--- START ---
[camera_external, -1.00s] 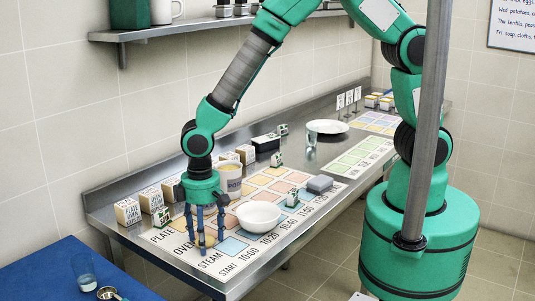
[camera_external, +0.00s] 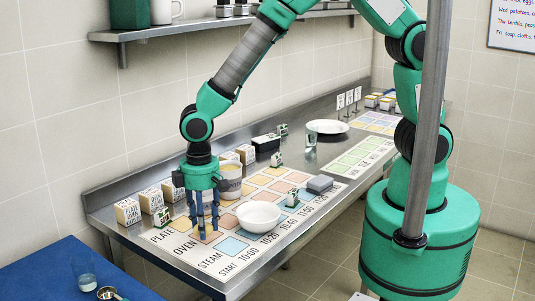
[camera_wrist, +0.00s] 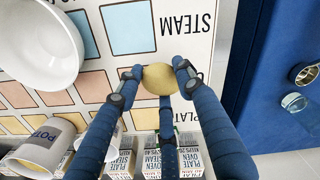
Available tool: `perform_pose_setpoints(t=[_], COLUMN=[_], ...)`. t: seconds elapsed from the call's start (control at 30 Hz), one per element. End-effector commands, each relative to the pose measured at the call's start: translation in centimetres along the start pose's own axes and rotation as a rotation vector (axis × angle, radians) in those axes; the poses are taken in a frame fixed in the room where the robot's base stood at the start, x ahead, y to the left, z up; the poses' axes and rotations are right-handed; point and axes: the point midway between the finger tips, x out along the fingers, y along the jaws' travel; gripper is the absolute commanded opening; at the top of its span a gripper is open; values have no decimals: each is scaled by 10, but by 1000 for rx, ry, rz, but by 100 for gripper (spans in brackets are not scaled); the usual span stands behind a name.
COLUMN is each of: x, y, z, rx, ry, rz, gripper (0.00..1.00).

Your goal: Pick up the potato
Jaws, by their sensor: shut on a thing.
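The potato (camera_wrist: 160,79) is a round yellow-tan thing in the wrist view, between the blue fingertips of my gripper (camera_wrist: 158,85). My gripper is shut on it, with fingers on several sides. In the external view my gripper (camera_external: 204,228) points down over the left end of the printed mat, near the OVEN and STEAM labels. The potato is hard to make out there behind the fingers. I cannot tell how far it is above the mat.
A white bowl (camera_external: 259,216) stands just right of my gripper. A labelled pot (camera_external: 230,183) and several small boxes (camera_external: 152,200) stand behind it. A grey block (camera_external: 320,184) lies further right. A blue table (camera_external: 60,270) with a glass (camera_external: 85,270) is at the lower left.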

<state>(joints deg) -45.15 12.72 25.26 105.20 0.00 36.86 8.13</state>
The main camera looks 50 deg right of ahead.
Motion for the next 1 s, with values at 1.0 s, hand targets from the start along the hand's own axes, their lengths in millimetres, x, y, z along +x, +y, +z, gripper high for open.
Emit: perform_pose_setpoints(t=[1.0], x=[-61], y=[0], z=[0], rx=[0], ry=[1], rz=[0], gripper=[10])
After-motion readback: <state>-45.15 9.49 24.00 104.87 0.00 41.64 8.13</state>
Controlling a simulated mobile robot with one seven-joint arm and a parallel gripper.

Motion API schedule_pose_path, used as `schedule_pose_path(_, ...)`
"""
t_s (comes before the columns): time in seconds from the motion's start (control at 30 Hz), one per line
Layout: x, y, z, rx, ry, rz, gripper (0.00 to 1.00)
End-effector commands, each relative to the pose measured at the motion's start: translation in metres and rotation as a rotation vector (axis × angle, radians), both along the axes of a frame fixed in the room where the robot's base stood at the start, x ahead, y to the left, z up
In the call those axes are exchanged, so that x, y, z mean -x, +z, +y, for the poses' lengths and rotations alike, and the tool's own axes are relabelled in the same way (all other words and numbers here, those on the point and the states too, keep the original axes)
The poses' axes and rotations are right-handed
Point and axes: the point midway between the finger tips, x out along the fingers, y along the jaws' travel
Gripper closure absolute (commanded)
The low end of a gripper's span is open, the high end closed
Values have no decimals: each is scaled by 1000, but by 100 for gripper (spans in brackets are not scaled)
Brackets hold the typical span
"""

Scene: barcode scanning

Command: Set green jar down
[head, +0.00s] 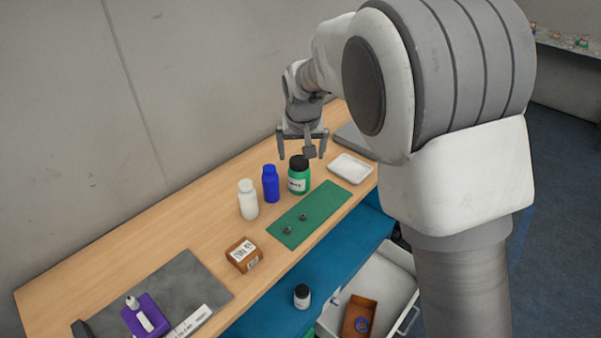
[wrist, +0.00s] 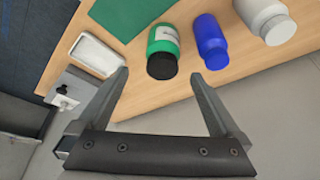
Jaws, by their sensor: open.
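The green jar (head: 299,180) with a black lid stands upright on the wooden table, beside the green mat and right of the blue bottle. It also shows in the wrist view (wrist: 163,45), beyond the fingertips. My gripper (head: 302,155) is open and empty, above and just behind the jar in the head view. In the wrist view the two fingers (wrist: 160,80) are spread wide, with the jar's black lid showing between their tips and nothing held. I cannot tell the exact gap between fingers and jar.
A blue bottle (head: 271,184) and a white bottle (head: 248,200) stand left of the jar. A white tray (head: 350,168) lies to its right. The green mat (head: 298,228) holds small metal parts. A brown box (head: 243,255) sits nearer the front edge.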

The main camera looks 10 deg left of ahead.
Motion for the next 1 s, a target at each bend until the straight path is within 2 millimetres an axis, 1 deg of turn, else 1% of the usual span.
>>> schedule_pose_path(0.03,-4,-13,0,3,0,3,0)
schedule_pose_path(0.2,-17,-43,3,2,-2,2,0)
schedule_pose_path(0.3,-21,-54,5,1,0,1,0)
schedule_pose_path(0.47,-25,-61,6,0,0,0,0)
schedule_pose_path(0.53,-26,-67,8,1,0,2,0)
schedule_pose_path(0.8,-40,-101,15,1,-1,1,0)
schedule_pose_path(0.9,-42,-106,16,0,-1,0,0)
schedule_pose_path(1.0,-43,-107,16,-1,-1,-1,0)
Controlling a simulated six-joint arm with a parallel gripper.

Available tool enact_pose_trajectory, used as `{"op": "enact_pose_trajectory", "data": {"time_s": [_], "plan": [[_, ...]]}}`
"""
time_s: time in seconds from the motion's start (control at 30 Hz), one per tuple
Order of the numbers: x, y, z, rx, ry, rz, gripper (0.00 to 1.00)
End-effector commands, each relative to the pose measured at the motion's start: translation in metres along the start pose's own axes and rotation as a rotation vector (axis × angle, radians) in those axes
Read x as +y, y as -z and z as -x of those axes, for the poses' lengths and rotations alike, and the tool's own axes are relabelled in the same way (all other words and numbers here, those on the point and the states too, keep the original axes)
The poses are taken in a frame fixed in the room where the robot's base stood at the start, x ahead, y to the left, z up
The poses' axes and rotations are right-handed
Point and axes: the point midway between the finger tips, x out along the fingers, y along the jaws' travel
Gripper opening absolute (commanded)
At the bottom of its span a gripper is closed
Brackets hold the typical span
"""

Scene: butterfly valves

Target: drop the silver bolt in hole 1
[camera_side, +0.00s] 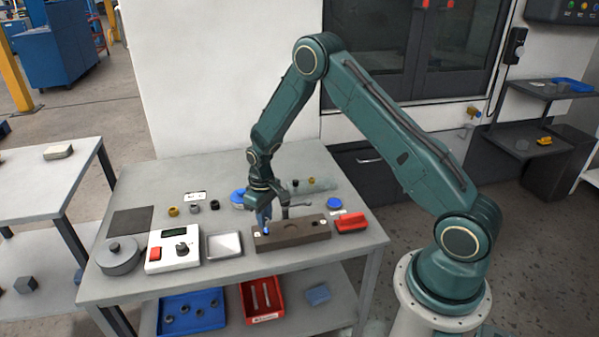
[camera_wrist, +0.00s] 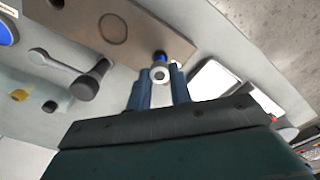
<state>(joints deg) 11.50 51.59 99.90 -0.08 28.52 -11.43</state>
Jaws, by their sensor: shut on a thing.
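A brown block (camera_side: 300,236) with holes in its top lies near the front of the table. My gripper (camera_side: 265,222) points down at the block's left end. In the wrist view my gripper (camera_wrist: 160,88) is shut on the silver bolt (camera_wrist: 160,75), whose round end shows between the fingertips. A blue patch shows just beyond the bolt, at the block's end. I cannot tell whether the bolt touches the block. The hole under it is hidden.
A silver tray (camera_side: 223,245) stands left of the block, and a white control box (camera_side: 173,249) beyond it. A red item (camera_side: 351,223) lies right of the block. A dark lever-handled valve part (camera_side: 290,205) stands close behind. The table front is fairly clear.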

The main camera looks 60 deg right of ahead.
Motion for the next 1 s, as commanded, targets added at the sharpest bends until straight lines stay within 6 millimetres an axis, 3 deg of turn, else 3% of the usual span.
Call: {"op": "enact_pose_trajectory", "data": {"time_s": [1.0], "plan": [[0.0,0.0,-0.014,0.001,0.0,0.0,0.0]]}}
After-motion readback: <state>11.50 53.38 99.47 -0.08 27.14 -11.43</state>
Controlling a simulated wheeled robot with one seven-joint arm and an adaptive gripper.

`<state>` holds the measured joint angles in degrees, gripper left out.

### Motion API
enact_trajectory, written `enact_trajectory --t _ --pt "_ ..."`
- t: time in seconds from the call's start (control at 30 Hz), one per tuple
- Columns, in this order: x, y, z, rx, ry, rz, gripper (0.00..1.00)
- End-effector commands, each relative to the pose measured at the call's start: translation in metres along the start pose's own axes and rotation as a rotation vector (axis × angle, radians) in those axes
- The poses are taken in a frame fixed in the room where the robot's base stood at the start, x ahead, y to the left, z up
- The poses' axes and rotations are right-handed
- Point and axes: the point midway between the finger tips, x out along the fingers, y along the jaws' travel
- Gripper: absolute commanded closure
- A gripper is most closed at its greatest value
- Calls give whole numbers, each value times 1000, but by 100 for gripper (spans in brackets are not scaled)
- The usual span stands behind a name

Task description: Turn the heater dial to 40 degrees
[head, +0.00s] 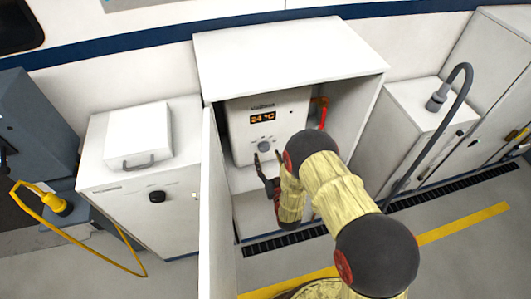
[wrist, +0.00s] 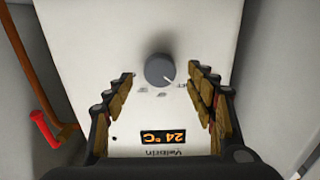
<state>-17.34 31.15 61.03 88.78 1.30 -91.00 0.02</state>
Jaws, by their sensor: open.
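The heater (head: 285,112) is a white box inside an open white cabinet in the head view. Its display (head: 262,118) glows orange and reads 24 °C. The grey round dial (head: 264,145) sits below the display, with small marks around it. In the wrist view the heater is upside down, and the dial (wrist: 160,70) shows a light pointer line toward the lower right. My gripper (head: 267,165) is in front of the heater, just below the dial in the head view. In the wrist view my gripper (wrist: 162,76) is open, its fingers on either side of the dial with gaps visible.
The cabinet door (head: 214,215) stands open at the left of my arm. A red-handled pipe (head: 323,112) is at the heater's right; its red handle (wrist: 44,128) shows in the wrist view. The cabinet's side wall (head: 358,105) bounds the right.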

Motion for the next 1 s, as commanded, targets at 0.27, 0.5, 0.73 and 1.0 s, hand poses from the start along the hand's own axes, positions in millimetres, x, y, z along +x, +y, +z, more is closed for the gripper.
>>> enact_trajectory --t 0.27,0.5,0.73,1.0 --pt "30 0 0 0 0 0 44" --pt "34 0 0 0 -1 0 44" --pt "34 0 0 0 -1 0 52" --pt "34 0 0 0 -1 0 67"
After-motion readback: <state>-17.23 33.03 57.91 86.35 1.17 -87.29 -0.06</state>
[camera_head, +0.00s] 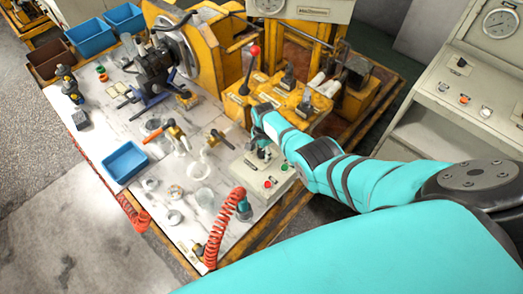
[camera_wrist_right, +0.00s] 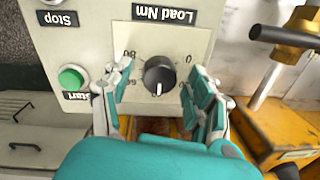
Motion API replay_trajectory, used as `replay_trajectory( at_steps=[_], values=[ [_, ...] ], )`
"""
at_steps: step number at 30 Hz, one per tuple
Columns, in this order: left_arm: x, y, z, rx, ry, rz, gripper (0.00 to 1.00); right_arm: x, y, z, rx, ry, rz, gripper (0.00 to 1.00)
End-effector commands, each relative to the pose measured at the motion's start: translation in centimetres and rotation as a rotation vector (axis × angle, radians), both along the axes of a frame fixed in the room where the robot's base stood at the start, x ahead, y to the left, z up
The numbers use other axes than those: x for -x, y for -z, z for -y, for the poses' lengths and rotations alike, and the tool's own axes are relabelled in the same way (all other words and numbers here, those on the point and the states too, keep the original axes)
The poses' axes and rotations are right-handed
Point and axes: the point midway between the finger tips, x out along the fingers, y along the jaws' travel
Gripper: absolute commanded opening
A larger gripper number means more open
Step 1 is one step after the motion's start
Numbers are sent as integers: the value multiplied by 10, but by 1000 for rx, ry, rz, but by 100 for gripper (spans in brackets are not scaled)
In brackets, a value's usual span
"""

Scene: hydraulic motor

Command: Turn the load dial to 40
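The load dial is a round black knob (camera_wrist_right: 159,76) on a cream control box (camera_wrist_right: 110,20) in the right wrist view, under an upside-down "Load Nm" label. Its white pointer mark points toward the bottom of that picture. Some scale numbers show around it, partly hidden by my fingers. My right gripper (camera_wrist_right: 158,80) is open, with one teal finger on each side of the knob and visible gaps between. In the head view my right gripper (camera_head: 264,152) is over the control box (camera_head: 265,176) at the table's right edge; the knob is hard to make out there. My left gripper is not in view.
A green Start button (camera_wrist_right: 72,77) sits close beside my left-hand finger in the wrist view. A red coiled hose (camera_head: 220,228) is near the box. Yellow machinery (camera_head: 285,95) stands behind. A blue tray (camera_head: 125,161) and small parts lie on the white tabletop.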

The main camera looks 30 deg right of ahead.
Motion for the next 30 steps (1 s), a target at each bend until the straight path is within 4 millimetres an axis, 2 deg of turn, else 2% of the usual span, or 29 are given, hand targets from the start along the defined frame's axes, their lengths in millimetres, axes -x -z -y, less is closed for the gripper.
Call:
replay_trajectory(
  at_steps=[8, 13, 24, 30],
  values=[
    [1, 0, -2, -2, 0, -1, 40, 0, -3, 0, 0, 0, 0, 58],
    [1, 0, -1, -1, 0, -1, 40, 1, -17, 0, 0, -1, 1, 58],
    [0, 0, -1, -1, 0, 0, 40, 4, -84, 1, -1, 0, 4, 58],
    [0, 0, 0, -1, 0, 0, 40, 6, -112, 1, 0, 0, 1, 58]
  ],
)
--- END ---
» To do
Looking above, find the stretch of lines that opens with the one holding "- A gripper" and closes with the one holding "<state>-17.34 31.15 61.03". Copy it exactly, pictures excluded.

» Answer to the problem
- A gripper is most closed at its greatest value
- Calls give whole numbers, each value times 1000, but by 100 for gripper (spans in brackets are not scaled)
- The usual span stands behind a name

Task description: Turn the heater dial to 40 degrees
[head, +0.00s] 
[wrist, +0.00s] 
<state>-17.34 31.15 61.03 88.78 1.30 -91.00 0.02</state>

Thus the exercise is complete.